A resident of Longmeadow for nearly four decades, Stan Goldman regularly visits Europe with the Young @ Heart chorus. Reminder Publications submitted photo
By Courtney Llewellyn

Reminder Assistant Editor



LONGMEADOW A singing voice can be like a fine wine the longer it ages, the better it gets. The Young @ Heart chorus, based in Northampton, proves this point with their performances which draw standing ovations both here and abroad.

The group created such a buzz that it had filmmakers clamoring to record their journeys and their stories for years. British documentarian Stephen Walker won that war and his film, "Young @ Heart," has been receiving rave reviews from Vanity Fair, Newsweek and audience members at this year's Sundance Film Festival.

Longmeadow resident and septuagenarian Stan Goldman has been a member of the Young @ Heart chorus for two years and said he's very excited for the film, which will be released sometime in April.

With the film's trailer currently being shown in cities throughout the country, Goldman's celebrity is starting to grow.

"A lot of people I've been meeting are saying 'I saw you in the movies,'" Goldman said. "They call me a star now. I'm far from a star. I'm just part of a group."

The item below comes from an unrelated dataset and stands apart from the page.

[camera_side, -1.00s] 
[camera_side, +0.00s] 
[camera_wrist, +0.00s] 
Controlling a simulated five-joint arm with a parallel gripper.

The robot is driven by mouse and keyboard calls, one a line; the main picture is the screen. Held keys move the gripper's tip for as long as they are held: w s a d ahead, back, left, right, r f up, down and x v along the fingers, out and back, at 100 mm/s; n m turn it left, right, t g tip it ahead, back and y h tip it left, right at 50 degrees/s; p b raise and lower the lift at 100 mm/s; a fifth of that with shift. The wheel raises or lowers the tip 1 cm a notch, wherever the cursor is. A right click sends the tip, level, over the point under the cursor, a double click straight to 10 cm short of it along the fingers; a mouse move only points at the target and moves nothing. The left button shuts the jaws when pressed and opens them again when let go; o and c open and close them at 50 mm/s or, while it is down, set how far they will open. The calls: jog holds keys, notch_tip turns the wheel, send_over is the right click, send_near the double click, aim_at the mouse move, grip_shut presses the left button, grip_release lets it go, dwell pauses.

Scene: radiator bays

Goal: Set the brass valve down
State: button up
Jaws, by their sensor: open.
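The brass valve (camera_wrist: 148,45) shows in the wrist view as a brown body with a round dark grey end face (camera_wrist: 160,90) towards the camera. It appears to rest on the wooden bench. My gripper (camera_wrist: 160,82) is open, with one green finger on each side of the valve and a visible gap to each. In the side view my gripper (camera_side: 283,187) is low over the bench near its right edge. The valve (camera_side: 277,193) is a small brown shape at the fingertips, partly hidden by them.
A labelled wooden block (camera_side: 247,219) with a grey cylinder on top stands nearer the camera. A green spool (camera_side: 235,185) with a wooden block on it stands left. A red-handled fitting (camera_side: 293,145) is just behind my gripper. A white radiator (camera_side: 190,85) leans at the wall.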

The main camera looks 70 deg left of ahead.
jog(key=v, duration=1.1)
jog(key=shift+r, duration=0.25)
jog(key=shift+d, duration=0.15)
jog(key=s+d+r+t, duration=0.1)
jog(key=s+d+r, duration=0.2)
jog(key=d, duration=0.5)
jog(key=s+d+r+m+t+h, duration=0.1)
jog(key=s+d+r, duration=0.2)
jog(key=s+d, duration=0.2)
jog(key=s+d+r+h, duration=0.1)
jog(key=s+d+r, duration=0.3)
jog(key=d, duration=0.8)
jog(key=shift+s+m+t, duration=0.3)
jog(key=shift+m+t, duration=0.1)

A Brooklyn native who celebrated his 78th birthday earlier this month, Goldman said he used to sing in his high school choir. "I've done a lot of shows, theater productions, musicals, drama I was onstage at the old Metropolitan Opera House in New York, not as a singer but as a supernumerary (which is a big word for a small role as an extra in a crowd). I just love jazz and classical music. I'm an opera buff."

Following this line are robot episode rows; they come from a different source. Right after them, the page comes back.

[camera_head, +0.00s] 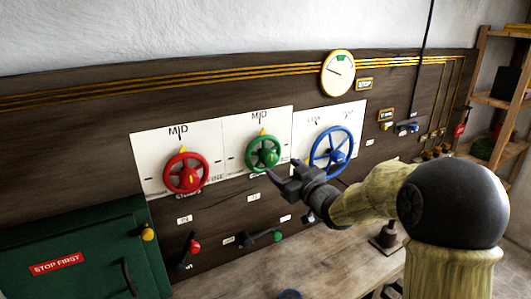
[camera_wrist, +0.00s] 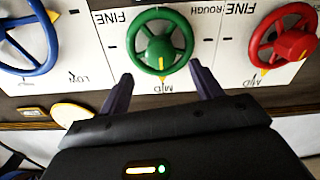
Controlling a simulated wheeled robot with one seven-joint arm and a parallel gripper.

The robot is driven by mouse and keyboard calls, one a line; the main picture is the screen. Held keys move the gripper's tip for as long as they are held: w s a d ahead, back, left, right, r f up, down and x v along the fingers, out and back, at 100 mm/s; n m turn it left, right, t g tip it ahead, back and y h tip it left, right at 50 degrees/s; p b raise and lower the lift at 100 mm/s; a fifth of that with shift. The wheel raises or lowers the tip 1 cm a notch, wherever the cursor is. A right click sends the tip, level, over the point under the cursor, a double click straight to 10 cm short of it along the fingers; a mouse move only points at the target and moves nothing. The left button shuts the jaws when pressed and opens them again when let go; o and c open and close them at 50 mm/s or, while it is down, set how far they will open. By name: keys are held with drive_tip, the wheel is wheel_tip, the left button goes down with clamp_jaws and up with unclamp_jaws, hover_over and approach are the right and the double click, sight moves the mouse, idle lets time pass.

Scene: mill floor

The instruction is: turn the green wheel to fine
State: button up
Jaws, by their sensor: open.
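The green wheel (camera_head: 262,154) is mounted on a white dial plate on the dark wooden panel. Its yellow pointer (camera_head: 263,132) is at the MID mark. In the wrist view the scene is upside down, and the green wheel (camera_wrist: 163,46) sits ahead, between and beyond my fingers, with FINE (camera_wrist: 110,20) lettered to its left there. My gripper (camera_head: 282,171) is open and empty, just right of and below the wheel in the head view. It also shows in the wrist view (camera_wrist: 162,90), with a finger on either side. I cannot tell whether it touches the rim.
A red wheel (camera_head: 186,173) is to the left and a larger blue wheel (camera_head: 333,153) to the right. A red-knobbed lever (camera_head: 194,246) and a green-knobbed lever (camera_head: 277,236) are below. A round gauge (camera_head: 338,73) is above, and a green box (camera_head: 60,250) marked STOP FIRST is lower left.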

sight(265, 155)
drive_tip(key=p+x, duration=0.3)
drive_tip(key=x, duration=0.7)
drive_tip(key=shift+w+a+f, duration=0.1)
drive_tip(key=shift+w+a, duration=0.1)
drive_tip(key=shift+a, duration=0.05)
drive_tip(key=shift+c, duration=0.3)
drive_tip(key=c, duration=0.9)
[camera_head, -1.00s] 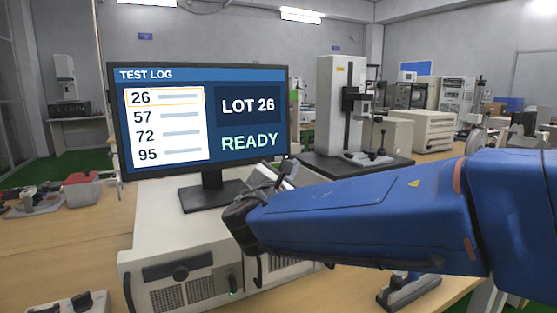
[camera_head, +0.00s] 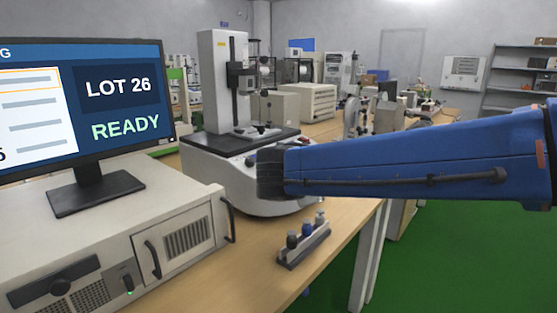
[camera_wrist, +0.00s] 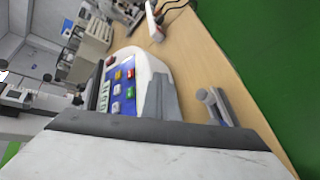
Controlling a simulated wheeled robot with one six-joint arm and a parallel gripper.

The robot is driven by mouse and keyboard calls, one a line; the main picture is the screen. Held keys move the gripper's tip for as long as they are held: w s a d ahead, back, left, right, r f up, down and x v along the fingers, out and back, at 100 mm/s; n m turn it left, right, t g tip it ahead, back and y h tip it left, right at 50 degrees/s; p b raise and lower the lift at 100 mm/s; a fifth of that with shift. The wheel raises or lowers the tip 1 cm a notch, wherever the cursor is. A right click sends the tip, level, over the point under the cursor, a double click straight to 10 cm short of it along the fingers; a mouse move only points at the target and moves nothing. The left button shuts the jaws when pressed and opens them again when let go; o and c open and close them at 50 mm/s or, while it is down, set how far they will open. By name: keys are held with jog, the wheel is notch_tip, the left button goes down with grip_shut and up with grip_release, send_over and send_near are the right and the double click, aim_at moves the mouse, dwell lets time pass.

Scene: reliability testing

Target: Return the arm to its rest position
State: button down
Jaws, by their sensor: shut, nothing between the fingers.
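My arm (camera_head: 400,155) is blue and reaches in from the right edge of the head view, nearly level. My gripper (camera_head: 270,172) is the dark end of it, seen small and partly hidden by the arm. It is shut and holds nothing. In the picture it lies in front of a white test machine (camera_head: 240,196) with a dark top; I cannot tell the gap between them. The wrist view looks tilted across the bench, with the machine's coloured keys (camera_wrist: 124,84) in the middle. A pale surface with a dark edge fills the bottom there; I cannot tell what it is.
A small rack (camera_head: 305,246) with three capped items sits near the bench's (camera_head: 250,258) right edge, below the arm. Green floor (camera_head: 450,250) lies open at the right.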

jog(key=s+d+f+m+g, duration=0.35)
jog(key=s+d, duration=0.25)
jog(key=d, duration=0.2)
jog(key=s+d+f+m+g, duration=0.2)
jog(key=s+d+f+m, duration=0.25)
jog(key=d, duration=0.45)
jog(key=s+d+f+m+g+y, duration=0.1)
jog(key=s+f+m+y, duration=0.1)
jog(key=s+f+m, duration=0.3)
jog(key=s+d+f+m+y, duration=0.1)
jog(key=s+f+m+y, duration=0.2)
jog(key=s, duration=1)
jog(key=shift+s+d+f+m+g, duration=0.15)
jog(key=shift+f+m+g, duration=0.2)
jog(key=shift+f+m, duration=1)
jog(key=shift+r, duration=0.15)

He added that he was onstage at the Met with some of the greatest opera stars of that age. "It was one of the greatest experiences of my life," he said.

A friend suggested Goldman audition for the Young @ Heart chorus two years ago. He was accepted to the group and loves performing with them, but he's still getting used to the music the chorus performs.

"This is my first foray into rock," Goldman explained. "It's an interesting experience for me because I'm becoming acquainted with something I've never done before."

"He is and always will be faithful to classical and jazz so his involvement in the chorus has brought on some interesting conversations about different genres," Leah Lesser, Goldman's daughter, said.

The Young @ Heart chorus began in 1982 and since then have been performing unique versions of popular pop and rock songs. The current incarnation of the chorus sings songs from the Clash, the Ramones, Coldplay and the Talking Heads. Goldman performs a duet of James Brown's "I Feel Good" in the film.

Traveling, not the music choice, is Goldman's favorite part of being in the chorus, however.

"The travel has been sensational, a marvelous experience," Goldman stated. "It's about seeing and feeling the reactions of the audiences wherever we go.

"I think younger audiences see their own parents in us, or wish their parents could do what we do," Goldman continued.

Lesser didn't always feel that way, though. "I remember being a teenager embarrassed to go grocery shopping with him because he would sing up and down the aisles of Big Y. He still does," she said.

Goldman said it was exciting to have the film crew follow the chorus for six weeks, recording their personalities, their thoughts and their dreams.

"We're elderly rockers," he said. "Hopefully, this movie will have a ripple effect and get more people into what we do."

Bob Cilman, director of the Young @ Heart chorus, praised Goldman as an excellent singer and complimented the rest of the chorus for their outstanding work, both performing live and in the film.

"We're a live group," Cilman explained. "Film is not something we're used to." He said he is happy with the end result, however.

"It is an intense movie about what it is to grow old," he said. And with the trailer for the documentary currently showing on more than 1,000 screens nationwide, Cilman's been receiving fan mail from people and places he never would have expected it to come from.

He added that the group's popularity comes in part from the staging local theater company No Theater has been providing for the last 11 years.

"Being part of the Young @ Heart chorus and traveling around the world performing with them has been the best thing for my dad in his retirement," Lesser said. "The upcoming movie is the sweetest icing on the cake imaginable.

"This is truly a once in a lifetime experience and we are so pleased that my dad is able to be part of it," she continued.

Goldman said that when the movie is released that he will be going to see it in a movie theater "without question."

"I'm going to keep singing as long as I can," Goldman said. "I just have to wonder how long will I be traveling on this road?"